--- START Data shown ---

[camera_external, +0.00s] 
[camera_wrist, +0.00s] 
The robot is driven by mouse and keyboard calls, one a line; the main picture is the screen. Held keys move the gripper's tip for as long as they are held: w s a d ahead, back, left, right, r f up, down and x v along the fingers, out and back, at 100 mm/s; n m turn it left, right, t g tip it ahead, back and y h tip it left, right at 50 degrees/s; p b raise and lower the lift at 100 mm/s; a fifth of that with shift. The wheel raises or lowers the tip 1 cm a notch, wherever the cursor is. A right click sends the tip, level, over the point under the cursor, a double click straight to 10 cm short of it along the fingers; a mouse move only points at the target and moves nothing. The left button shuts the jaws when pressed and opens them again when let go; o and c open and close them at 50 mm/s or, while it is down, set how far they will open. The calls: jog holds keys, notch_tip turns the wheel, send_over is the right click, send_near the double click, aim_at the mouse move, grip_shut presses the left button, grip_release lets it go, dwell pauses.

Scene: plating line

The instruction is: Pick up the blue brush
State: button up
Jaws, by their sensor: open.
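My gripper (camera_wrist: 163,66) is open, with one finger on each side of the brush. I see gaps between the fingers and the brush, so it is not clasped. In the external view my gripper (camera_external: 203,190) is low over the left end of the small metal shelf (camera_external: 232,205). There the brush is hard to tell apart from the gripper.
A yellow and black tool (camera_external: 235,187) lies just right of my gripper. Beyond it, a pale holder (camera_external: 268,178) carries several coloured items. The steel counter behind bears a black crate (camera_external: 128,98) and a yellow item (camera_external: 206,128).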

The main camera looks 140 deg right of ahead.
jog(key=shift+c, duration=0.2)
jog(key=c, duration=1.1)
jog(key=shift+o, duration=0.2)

--- END Data shown ---

Set task: Return the opening line of the data and every line after it through the line containing "State: button up", please, exactly as written and with nothing added.

Result of the exercise:
[camera_external, +0.00s] 
[camera_wrist, +0.00s] 
The robot is driven by mouse and keyboard calls, one a line; the main picture is the screen. Held keys move the gripper's tip for as long as they are held: w s a d ahead, back, left, right, r f up, down and x v along the fingers, out and back, at 100 mm/s; n m turn it left, right, t g tip it ahead, back and y h tip it left, right at 50 degrees/s; p b raise and lower the lift at 100 mm/s; a fifth of that with shift. The wheel raises or lowers the tip 1 cm a notch, wherever the cursor is. A right click sends the tip, level, over the point under the cursor, a double click straight to 10 cm short of it along the fingers; a mouse move only points at the target and moves nothing. The left button shuts the jaws when pressed and opens them again when let go; o and c open and close them at 50 mm/s or, while it is down, set how far they will open. The calls: jog holds keys, notch_tip turns the wheel, send_over is the right click, send_near the double click, aim_at the mouse move, grip_shut presses the left button, grip_release lets it go, dwell pauses.

Scene: plating line

The instruction is: Pick up the blue brush
State: button up

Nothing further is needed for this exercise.